PERTANGGUNGJAWABAN PENYALAHGUNAAN KEWENANGAN ADMINISTRASI YANG DILAKUKAN OLEH PEJABAT PEGAWAI NEGERI SIPIL
on
PERTANGGUNGJAWABAN PENYALAHGUNAAN KEWENANGAN ADMINISTRASI YANG DILAKUKAN OLEH PEJABAT PEGAWAI
NEGERI SIPIL
OLEH:
Ni Made Suwindayani Utami*
I Gusti Ayu Putri Kartika**
Program Kekhususan Hukum Administrasi Negara Fakultas Hukum Universitas Udayana
ABSTRAK
Etika penyelenggara negara pada saat ini menjadi sorotan berbagai pihak terkait adanya penyalahgunaan wewenang oleh pegawai negeri sipil yang memiliki jabatan pada organisasi pemerintahan. Kesewenangan memungkinkan timbulnya konflik kepentingan diantara pejabat negara dengan masyarakat. Penulisan ini mengemukakan dua permasalahan, yaitu: apa saja bentuk-bentuk penyalahgunaan wewenang ditinjau dari Undang-Undang Administrasi
Pemerintahan; permasalahan yang kedua bagaimana pertanggungjawaban pejabat pegawai negeri sipil yang menyalahgunakan wewenang. Metode
penelitian hukum normatif digunakan dalam penulisan ini dengan menggunakan pendekatan konsep hukum ddan perundangan-undangan. Penelitian ini menyimpulkan mengenai bentuk-bentuk penyalahgunaan wewenang. Pertanggungjawaban yang dilakukan Pegawai Negeri Sipil jika menyalahgunakan wewenang dapat diperkarakan dan dituntut secara hukum administrasi Negara secara administrasi berat yang tertuang dalam pasal 80 ayat (3) Undang-undang No 30 tahun 2014 tentang administrasi pemerintahan Kata Kunci: Wewenang, tanggungjawab, pegawai negeri sipil
ABSTRACT
The ethics of state administrators at the moment is in the spotlight of various parties related to the abuse of authority by civil servants who have positions in government organizations. Abuse allows conflicts of interest to arise between state officials and the community. This writing presents two problems, namely: what are the forms of abuse of authority viewed from the Government Administration Act; the second problem is how the responsibility of civil servants who abuse their authority. Normative legal research methods are used in this writing by using the legal and regulatory concepts approach. This research concludes about the forms of abuse of authority. Accountability carried out by Civil Servants if abusing their authority can be prosecuted and prosecuted by the administrative administration of the heavy law as stipulated in article 80 paragraph (3) of Law No. 30 of 2014 concerning government administration. Keywords: Authority, responsibility, government employees
Sebuah negara merupakan organisasi mandiri, bersifat publik pada suatu wilayah yang merupakan bagian dari yurisdiksi dan kekuasaannya. Sifat keistimewaan sebuah negara terletak pada kedaualatan yang mengikat. Negara merupakan sebuah sistem yang terintegrasi dari unsur-unsur yang membentuk negara dan memiliki prosedur seerta metode.1 Indonesia merupakan berlandaskan atas hukum, maka seluruh aspek kehidupan dalam bermasyarakat, berbangsa dan bernegara, berpedoman pada Pancasila sebagai ideologi, Undang Undang Dasar Negara Republik Indonesia Tahun 1945.2 Peraturan perundangan atau dasar hukum atas suatu perbuatan menjadi legitimasi terhadap segala bentuk tindakan pemerintah.

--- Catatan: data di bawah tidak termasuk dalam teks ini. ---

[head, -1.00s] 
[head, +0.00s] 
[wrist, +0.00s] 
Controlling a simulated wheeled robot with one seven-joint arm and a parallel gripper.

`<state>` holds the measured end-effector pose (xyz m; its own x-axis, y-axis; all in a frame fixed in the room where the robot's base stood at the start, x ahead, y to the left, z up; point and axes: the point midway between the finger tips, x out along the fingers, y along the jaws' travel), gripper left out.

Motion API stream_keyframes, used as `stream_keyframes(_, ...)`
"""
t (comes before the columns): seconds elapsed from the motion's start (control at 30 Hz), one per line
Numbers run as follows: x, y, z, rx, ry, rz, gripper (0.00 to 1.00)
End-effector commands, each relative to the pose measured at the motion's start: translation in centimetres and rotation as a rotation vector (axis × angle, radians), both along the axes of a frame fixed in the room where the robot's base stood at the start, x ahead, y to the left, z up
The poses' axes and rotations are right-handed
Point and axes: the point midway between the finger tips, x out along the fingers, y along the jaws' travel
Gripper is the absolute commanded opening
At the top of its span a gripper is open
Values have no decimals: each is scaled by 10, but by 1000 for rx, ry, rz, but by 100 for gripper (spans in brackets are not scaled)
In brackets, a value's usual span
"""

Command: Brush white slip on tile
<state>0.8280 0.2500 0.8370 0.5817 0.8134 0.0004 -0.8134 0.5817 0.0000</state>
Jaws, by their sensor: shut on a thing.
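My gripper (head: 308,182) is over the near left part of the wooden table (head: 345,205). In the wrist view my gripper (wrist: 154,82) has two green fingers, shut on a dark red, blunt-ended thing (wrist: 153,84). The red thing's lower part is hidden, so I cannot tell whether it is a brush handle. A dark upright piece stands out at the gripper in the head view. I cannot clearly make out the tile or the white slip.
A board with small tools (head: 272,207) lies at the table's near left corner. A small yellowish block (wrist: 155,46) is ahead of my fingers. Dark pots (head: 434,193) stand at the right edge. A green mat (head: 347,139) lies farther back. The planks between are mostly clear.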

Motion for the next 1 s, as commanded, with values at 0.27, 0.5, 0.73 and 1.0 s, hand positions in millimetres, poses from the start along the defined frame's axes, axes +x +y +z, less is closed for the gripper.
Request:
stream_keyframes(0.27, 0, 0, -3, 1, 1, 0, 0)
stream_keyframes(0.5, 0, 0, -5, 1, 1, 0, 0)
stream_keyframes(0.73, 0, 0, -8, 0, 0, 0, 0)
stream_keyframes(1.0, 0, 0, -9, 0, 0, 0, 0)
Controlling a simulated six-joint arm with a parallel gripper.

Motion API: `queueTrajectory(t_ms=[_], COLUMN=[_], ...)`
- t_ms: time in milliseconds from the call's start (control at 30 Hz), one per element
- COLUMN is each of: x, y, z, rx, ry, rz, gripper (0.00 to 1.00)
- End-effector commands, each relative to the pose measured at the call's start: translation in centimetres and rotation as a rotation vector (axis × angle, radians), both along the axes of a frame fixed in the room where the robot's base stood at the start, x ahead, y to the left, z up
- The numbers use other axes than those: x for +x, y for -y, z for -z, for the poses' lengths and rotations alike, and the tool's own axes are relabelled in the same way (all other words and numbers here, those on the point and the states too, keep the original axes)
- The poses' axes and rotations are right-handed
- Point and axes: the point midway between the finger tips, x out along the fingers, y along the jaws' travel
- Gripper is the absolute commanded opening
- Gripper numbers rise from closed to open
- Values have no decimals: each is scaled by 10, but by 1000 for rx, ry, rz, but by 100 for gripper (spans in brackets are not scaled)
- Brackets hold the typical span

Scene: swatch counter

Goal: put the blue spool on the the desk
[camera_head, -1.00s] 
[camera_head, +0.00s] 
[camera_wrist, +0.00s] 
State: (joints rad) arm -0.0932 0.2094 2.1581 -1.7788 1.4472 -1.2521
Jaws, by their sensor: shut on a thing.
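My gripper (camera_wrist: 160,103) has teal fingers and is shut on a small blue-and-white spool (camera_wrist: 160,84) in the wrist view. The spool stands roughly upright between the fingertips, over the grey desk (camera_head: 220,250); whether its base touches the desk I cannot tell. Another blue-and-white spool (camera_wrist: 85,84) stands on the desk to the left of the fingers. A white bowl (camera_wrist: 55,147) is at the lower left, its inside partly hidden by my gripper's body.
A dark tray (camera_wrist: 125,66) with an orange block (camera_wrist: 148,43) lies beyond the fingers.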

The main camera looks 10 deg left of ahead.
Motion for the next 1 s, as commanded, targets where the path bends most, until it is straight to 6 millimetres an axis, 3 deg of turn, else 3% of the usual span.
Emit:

Komitmen untuk untuk menegakan tata pemerintahan yang baik dan telah direncanakan oleh pemerintah dapat terganggu akibat adanya penyelewengan, korupsi, kolusi dan nepoteisme. Tindakan penyimpangan berupa perbuatan melawan hukum seperti penyalahgunaan wewenang oleh pemerintah bertentangan dengan peraturan perundangan. Penyalahgunaan wewenang merupakan bentuk dasar pembatalan atas tindakan pemerintah yang dilakukan tidak sesuai dengan wewenang yang telah ditetapkan sebelumnya. Tindakan pemerintah yang bertentangan dengan peraturan perundangan dikenal secara normatif pada Undang-Undang Nomor 30 Tahun 2014 tentang Administrasi Pemerintahan (selanjutnya disingkat Undang-Undang Administrasi Pemerintahan).
Kewenangan selalu melekat pada jabatan, kewenangan tidak akan muncul jika suatu jabatan tidak ada. Jabatan terdapat dalam suatu badan atau organisasi hukum yang bersifat publik dalam kaitannya dengan penyelenggaraan negara dan pada jabatan penyelenggara negara akat selalu mengikat kewenangan dalam melaksanakan kebijakan publik sebagai bagian dari pelaksanaan penyelenggaraan negara. Kewenangan dapat berfungsi apabila jabatan diisi atau diwakili oleh seorang individu atau pribadi (natuurlijke persoon). Seorang yang mengisi suatu jabatan pada badan pemerintahan disebut sebagai pejabat atau pejabat pemerintahan yang berkedudukan sebagai pegawai negeri sipil. Asas umum pemerintahan yang baik menjadi pedoman dalam penyelenggaraan pemerintah menuju arah keadilan, kesejahteraan dan terbebas dari pelanggaran peraturan yang dilakukan termasuk penyalahgunaan wewenang yang dilakukan oleh pejabat aparatur sipil negara.3 Asas ini berfungsi dalam melaksanakan pemerintahan dan berpedoman dalam melaksanakan fungsi jabatan administrasi dalam menetapkan suatu kebijakan. Penyalahgunaan wewenang memungkinkan timbulnya konfilk kepentingan diantara pejabat negara sebagai penggerak roda pemerintangan dengan masyarakat yang merasa dirugikat dari penggunaan wewenang yang tidak sesuai.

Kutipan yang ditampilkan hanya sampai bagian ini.